Wal-Mart and 117 other advertisers have been pushing an auction based TV ad sales systems, run by eBay, according to Ad Age.

The CAB (Cabletelevision Advertising Bureau ) is urging cable companies to participate.

We'll monitor this development. We think it is the right thing: good for advertisers, good for the owners of media properties. More price transparency, a greater sense of fairness ... should lead to "more efficient markets" and raise the amount of transactions.

This has been the case in many many other types of markets, the stock exchange being one of the prime examples.

Who will be the losers? Why hasn't this happened before now?

Answer: The traders. Sales people who now "manage the relationships", "assemble the right package" and take home $200K to $1 million a year for doing so. They have been a large part, and will continue to be a large part of the resistance to this phenomenon.

The buyers, who loved the perks of directing business (trips, tickets, dinners, etc.) are on the road to marginalization anyway, so there will be less "armed" resistance from them.

It's interesting that this is happening at the same time that the NYSE is finally starting to go to fully electronic trading. The scenes of the trading pit will replaced by colorful screens. And soon most, if not all, of the floor traders will lose their very lucrative jobs on the floor.

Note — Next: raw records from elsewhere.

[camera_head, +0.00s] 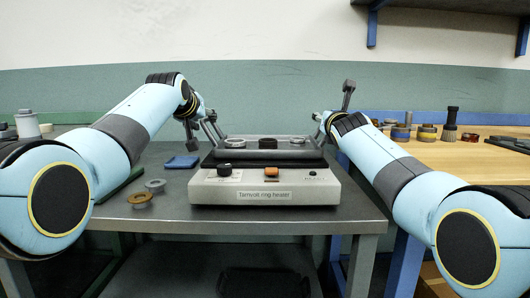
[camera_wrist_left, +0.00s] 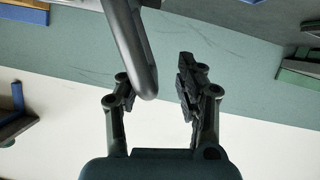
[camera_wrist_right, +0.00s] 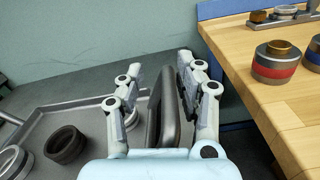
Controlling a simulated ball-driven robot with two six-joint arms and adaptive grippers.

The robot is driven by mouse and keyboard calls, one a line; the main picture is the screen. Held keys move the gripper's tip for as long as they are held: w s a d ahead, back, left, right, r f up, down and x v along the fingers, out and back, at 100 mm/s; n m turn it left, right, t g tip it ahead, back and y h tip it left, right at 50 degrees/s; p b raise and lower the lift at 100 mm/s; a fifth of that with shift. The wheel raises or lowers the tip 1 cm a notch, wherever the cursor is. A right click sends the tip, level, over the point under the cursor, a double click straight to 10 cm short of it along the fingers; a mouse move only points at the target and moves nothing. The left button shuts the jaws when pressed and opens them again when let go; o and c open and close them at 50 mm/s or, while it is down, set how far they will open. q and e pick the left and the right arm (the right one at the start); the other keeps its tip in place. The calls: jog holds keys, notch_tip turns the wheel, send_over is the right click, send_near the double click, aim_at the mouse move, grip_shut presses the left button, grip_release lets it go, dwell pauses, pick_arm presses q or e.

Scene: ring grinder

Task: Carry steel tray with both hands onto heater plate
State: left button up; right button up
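The steel tray (camera_head: 250,155) is level on top of the ring heater (camera_head: 265,187), which stands on the grey bench; the contact beneath it is hidden. Several rings sit on the tray, including a dark one (camera_head: 268,143). My left gripper (camera_head: 210,128) is at the tray's left end. In the left wrist view, a grey handle (camera_wrist_left: 132,45) lies between its parted fingers, with a clear gap to the right finger. My right gripper (camera_head: 322,125) is at the right end. In the right wrist view, its parted fingers straddle the upright handle (camera_wrist_right: 160,118), close to the right finger.
Two loose rings, one brass (camera_head: 140,199) and one grey (camera_head: 155,185), lie on the bench left of the heater. A blue item (camera_head: 182,161) lies behind them. A wooden table (camera_head: 470,160) with several rings stands at the right. Part of the bench front is clear.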

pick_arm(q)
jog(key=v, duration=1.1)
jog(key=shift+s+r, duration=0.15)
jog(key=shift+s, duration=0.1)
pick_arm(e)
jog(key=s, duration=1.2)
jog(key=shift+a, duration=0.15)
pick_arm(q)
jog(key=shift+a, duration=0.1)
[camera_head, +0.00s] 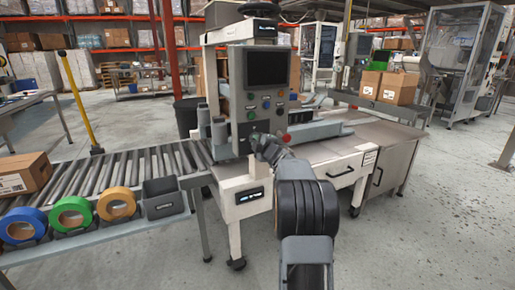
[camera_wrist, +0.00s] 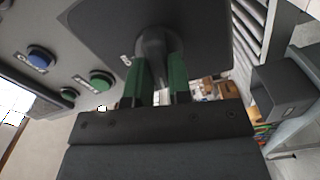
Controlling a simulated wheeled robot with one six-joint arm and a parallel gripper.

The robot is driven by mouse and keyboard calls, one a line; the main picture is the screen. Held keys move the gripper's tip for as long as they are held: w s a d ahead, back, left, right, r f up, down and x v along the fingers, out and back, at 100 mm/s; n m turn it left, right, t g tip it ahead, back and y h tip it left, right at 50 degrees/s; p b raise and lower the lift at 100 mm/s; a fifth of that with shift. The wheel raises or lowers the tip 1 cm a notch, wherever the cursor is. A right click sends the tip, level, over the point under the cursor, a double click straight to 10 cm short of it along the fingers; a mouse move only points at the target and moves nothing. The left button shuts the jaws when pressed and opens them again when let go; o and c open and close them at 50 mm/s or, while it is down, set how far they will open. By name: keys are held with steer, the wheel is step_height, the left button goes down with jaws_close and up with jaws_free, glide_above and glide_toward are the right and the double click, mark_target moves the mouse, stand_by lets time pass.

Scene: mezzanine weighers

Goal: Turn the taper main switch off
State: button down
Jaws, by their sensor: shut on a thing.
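The taper's control panel (camera_head: 239,98) stands upright behind my arm in the head view, with a dark screen and several coloured buttons. The main switch is a dark round knob (camera_wrist: 156,42) on a dark square plate (camera_wrist: 105,28) in the wrist view. My gripper (camera_wrist: 160,80) has its two green fingers shut on this knob, one on each side. Part of a white mark shows on the plate beside the knob; I cannot read the switch's position surely. In the head view my gripper (camera_head: 262,146) is at the panel's lower part and hides the knob.
Blue (camera_wrist: 40,58) and green (camera_wrist: 101,78) buttons sit close beside the switch plate. A roller conveyor (camera_head: 125,165) runs left, with tape rolls (camera_head: 72,213) and a dark bin (camera_head: 162,198) along its front. A carton (camera_head: 24,173) lies at its left. Open floor lies in front.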

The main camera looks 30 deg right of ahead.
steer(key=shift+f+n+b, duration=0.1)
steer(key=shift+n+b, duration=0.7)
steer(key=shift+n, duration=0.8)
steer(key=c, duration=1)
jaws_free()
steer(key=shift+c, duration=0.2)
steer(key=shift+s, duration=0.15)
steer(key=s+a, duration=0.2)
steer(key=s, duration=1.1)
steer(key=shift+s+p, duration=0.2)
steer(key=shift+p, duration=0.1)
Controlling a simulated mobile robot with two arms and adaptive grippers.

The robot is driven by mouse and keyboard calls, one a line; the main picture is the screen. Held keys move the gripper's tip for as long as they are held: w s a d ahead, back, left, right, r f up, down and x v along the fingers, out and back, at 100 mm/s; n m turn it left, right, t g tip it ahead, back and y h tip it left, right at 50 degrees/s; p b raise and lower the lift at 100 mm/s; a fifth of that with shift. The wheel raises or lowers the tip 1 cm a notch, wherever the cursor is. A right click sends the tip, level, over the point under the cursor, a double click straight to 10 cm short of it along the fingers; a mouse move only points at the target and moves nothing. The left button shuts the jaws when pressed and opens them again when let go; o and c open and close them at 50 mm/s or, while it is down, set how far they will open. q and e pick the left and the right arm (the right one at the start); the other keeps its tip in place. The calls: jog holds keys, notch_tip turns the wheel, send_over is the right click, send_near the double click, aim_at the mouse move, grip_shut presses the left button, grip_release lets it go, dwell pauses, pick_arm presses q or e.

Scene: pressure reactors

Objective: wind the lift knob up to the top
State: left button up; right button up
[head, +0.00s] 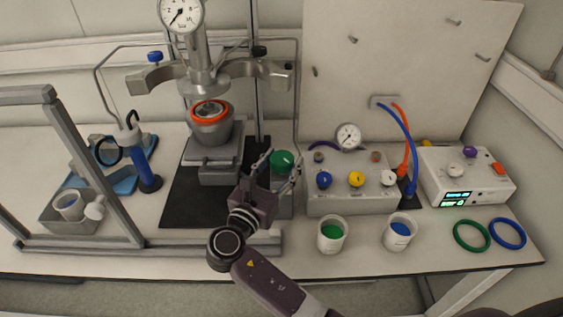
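The green knob (282,161), which I take for the lift knob, is on the grey housing at the right of the reactor stand. My right gripper (281,165) is at the knob, its fingers spread with one on each side of it. I cannot tell whether they touch it. The steel vessel (211,130) with an orange ring (209,112) sits on the lift platform (217,157). It is beneath the steel reactor head (205,80), and a gap shows between them. My left gripper is not in view.
A valve box (345,203) with coloured knobs stands right of my gripper. Two cups, with green (331,235) and blue (400,234) contents, stand in front of it. A grey frame (75,150) and a blue cylinder (142,160) are at the left.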

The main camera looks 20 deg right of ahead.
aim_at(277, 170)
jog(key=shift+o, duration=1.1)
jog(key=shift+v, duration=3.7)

If the Wal-mart / eBay experiment succeeds, we have to see the same loss of high-paying sales jobs in the media companies. And it will be good for TV ad sales.

Monday, October 09, 2006

Unified Sales Teams for Your Ad Sales

I've been working intensively on a web project and have fallen behind ... but this morning's article in Ad Age woke me up! They discuss the merits of having a separate team for web sales, versus a unified team.

It focuses on print, and talks about there being different metrics in print (same for TV) versus the web ... and the desire by agencies to have a single buy plan.

But beneath all this is the clash of cultures. the old style sales forces, as I have observed, see their media as the "be all and end all". They more often than not have more revenue (read, corporate clout). They look at the digital world as neat, but "value added".

The only way for the new media to gain a foothold in media sales organizations is to keep them apart.